Doctor Who is, moreover, in undoubted need of a shake-up. Capaldi was good value in the part, with his very 'Whovian' eyebrows and high-octane grumpiness. The problem was that the show has lately been overseen by the wayward Stephen Moffat, whose scripts were cheerful exercises in defying logic.

You'll know Moffat from his other big hit, Sherlock. You'll also know that, as Sherlock became more successful, the writing descended into a proper load of old Watsons. The nadir was the Christmas 2016-2017 comeback series which culminated in an episode in which Sherlock's antagonist - his estranged sister Eurus - was introduced as a panic-stricken child on a plummeting airliner. The 'twist' was that the crashing plane was a metaphor for her unprocessed anger and madness. This was a barking contrivance that put everyone off Sherlock. On Doctor Who, Moffat was just as wayward - as evidenced by his sign-off episode last Christmas in which Capaldi's Doctor teamed up with a rogue Dalek named Dusty (obviously) to bring about the famous World War I Christmas truce between British and German soldiers.
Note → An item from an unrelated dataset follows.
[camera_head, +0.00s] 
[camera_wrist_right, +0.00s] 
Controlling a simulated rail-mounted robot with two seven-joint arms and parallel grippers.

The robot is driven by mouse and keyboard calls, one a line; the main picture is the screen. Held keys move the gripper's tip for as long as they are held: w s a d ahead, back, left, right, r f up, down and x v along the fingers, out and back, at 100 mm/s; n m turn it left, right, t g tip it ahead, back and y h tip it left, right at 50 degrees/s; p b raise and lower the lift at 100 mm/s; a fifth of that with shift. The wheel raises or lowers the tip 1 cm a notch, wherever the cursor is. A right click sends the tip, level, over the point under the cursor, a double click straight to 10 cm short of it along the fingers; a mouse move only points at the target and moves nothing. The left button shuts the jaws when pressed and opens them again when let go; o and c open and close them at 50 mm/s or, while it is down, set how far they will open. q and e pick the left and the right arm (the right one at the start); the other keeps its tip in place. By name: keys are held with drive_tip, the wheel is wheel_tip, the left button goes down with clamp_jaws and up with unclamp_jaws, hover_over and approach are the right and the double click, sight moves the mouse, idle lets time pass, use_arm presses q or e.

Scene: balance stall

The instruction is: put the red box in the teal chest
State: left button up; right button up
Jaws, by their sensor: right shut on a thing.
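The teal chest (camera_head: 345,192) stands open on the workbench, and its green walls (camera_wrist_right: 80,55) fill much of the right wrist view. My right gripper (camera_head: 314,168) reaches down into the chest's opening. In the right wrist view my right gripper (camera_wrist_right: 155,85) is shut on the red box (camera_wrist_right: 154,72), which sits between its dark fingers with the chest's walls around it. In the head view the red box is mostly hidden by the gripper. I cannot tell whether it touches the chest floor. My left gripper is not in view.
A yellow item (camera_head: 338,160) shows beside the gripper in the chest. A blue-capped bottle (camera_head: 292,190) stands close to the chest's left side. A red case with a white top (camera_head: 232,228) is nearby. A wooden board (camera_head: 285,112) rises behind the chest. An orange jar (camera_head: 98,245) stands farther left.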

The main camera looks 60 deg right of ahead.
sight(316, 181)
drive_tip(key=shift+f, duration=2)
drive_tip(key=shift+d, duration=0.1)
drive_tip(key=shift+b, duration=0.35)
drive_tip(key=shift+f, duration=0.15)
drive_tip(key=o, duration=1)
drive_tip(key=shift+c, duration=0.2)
It doesn't make much sense written down - and even less on the screen. The high point was the final minutes in which Capaldi transformed into Whittaker. She got just one line - "brilliant!" delivered in her Yorkshire accent - but immediately brightened the episode.

The big positive as we count down to the new season, then, is that Moffat has left with Capaldi and Doctor Who is now in the hands of Chris Chibnall, writer and show-runner of Broadchurch, a show that could never be accused of gimmicks or failing to take its characters seriously. The BBC has moved Dr Who from its Saturday slot to early Sunday evening, and critics who were treated to a special screening of the first episode in Sheffield (where it is set) were enthusiastic. They praised Whittaker as a "breath of fresh air" and for bringing "energy, fizz and modernity to the role". Provided disgruntled Tardis-heads can get over Whittaker, rainbow braces and all, Dr Who's heroic break with the past might just be the start of a beautiful friendship.

Dr Who is back on BBC One, Sunday, October 7 at 6.45pm.